The company’s fourth generation of leaders is heavily involved in social media, and uses it as a recruiting tool to reach an entirely new generation of employee. The company has active Twitter, Facebook, Instagram, Pinterest, Houzz, and LinkedIn profiles.
“We’ve recruited people through Facebook,” Grant says. “We found a truck driver that way. Facebook was a lowkey way to start a conversation. Now he’s here and we hope to keep him a long time.”
Grant says the company is always in recruitment mode. When they meet someone in the community, or continually witness or hear positive things about someone, they proactively approach that person.
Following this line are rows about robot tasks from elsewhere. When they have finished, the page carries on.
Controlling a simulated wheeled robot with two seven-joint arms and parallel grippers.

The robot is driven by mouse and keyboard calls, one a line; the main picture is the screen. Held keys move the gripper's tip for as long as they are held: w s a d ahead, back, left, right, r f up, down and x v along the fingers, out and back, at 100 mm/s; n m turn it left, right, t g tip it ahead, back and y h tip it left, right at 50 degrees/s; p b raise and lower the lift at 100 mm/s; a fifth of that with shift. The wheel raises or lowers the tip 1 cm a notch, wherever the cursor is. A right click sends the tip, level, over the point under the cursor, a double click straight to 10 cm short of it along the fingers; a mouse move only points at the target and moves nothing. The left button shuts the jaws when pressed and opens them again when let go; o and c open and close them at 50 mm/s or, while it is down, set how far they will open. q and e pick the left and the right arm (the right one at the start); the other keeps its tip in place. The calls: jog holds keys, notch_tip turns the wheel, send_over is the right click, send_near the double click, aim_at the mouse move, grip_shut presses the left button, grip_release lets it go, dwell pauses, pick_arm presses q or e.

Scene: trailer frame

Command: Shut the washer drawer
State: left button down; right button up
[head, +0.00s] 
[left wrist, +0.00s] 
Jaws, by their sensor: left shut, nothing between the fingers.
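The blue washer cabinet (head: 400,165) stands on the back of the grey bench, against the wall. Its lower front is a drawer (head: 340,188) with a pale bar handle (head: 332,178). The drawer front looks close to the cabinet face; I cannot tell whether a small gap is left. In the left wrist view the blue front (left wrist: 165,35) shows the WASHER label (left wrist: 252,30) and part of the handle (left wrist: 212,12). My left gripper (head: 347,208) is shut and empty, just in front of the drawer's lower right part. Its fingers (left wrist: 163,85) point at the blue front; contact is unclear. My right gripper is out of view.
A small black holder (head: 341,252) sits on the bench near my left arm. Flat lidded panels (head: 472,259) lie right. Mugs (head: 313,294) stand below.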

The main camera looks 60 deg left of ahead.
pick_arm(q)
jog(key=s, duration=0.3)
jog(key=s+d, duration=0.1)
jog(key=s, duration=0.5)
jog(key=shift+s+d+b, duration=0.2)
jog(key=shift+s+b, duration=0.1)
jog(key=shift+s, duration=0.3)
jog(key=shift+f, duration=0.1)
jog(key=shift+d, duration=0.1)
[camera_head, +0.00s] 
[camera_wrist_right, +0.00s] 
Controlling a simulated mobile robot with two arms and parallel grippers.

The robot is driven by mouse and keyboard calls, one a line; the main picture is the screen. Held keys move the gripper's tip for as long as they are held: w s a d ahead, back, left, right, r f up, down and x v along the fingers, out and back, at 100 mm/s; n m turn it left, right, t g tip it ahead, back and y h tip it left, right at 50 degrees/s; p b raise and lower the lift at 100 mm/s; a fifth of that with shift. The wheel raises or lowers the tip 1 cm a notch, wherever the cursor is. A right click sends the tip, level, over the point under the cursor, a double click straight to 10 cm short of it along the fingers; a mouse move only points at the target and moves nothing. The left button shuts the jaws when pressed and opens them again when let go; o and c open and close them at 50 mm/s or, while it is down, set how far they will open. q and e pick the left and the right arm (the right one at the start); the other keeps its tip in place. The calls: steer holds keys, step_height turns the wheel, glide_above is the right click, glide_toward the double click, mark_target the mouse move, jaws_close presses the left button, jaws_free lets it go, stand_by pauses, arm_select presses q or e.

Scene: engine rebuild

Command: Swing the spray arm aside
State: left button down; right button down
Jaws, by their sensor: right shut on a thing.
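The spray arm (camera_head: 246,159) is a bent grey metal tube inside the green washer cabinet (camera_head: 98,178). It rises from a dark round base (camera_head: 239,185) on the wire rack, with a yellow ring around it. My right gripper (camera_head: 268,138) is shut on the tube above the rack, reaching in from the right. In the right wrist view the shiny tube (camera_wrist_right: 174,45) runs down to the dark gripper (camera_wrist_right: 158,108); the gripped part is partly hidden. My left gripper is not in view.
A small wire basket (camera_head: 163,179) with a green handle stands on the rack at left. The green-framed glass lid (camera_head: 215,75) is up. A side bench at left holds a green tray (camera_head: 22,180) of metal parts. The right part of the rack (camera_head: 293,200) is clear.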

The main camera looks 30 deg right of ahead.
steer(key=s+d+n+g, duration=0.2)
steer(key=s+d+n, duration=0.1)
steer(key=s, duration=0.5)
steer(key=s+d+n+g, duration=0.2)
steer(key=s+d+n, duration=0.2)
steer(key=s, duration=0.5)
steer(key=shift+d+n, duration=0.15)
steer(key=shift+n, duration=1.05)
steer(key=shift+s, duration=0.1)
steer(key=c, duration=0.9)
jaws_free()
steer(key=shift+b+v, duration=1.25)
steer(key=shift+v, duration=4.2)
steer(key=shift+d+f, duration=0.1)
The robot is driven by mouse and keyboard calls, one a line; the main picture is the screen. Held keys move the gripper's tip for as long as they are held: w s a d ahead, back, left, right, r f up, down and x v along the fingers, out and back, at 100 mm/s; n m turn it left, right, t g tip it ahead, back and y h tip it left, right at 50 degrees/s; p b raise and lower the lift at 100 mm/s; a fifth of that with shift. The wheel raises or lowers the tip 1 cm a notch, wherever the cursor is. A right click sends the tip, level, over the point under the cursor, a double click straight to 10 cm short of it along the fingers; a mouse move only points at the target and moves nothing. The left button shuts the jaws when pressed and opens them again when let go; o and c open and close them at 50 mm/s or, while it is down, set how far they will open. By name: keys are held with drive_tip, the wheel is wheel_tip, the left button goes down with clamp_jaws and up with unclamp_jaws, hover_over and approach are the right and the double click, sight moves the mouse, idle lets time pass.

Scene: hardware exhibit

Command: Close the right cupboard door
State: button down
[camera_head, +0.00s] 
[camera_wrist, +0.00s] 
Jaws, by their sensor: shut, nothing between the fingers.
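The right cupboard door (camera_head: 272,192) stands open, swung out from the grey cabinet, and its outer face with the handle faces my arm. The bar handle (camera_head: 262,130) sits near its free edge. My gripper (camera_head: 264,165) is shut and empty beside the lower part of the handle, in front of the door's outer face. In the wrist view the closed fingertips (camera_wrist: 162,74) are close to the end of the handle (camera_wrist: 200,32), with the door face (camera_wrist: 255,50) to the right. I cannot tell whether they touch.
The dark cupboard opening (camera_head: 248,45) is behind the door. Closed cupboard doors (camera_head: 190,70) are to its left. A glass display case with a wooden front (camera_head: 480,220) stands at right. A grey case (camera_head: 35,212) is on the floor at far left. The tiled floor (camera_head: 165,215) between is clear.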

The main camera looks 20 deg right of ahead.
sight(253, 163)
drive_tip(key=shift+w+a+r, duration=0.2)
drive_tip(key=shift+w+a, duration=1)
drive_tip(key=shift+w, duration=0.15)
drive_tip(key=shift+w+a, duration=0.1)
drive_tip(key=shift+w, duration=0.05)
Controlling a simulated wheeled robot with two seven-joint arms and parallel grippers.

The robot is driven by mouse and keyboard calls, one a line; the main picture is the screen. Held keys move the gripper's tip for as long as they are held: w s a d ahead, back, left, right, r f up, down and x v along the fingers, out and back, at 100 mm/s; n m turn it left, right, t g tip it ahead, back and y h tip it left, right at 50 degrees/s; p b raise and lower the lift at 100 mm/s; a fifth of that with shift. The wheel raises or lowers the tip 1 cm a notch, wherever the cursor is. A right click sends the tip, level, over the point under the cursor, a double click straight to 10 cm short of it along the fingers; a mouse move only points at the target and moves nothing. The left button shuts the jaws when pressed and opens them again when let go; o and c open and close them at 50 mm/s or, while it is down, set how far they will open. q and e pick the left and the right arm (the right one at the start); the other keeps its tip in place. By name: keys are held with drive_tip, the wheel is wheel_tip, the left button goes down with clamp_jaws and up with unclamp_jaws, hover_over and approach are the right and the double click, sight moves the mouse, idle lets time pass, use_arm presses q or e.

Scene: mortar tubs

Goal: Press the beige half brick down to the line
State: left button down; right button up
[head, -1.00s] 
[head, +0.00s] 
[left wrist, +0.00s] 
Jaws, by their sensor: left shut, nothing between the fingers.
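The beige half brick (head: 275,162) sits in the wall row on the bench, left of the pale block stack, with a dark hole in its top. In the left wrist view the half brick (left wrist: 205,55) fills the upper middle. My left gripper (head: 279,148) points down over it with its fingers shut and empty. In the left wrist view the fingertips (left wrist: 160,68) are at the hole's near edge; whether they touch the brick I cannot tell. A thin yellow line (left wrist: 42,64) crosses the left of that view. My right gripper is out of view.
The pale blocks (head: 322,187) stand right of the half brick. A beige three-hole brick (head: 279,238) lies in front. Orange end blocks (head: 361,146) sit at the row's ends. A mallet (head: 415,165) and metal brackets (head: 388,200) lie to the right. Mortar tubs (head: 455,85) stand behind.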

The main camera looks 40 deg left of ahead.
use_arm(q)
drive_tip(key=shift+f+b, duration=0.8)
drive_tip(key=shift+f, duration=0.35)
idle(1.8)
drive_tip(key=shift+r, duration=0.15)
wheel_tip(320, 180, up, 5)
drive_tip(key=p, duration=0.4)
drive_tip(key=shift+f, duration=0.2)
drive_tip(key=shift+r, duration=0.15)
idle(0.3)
They let them know they’d be a good fit and ask if they have interest in a meeting.
“People are impressed when you call them and say you’ve heard positive things about them. They’re intrigued. They may not be hearing that where they are currently working,” he said.
Grant and Clay are leaving their own marks on the company. They’ve introduced a business book club to the sales staff in which staff members read and discuss a book. They’re also introducing business and sales podcasts and they’ve appeared on a recent episode of Bradley Hartmann’s Behind Your Back podcast.
While the fourth generation helps the company focus on the latest technologies and business processes in smalltown Iowa, the Leavitts say their focus is ultimately on sustainable growth. In the company’s 98-year history, there has never been a layoff or reduction of hours at Marcus Lumber, and the ownership team intends to keep it that way.
The succession plan from third to fourth generation has been in the works for a while, Clay says. As a family business, it was clear when Clay and Grant came back after school and work at other companies that they would soon buy into the business.
“The succession plan, in a broad sense, has been going on since we came down here and used to pretend to drive trucks at night when my dad worked here,” Clay says.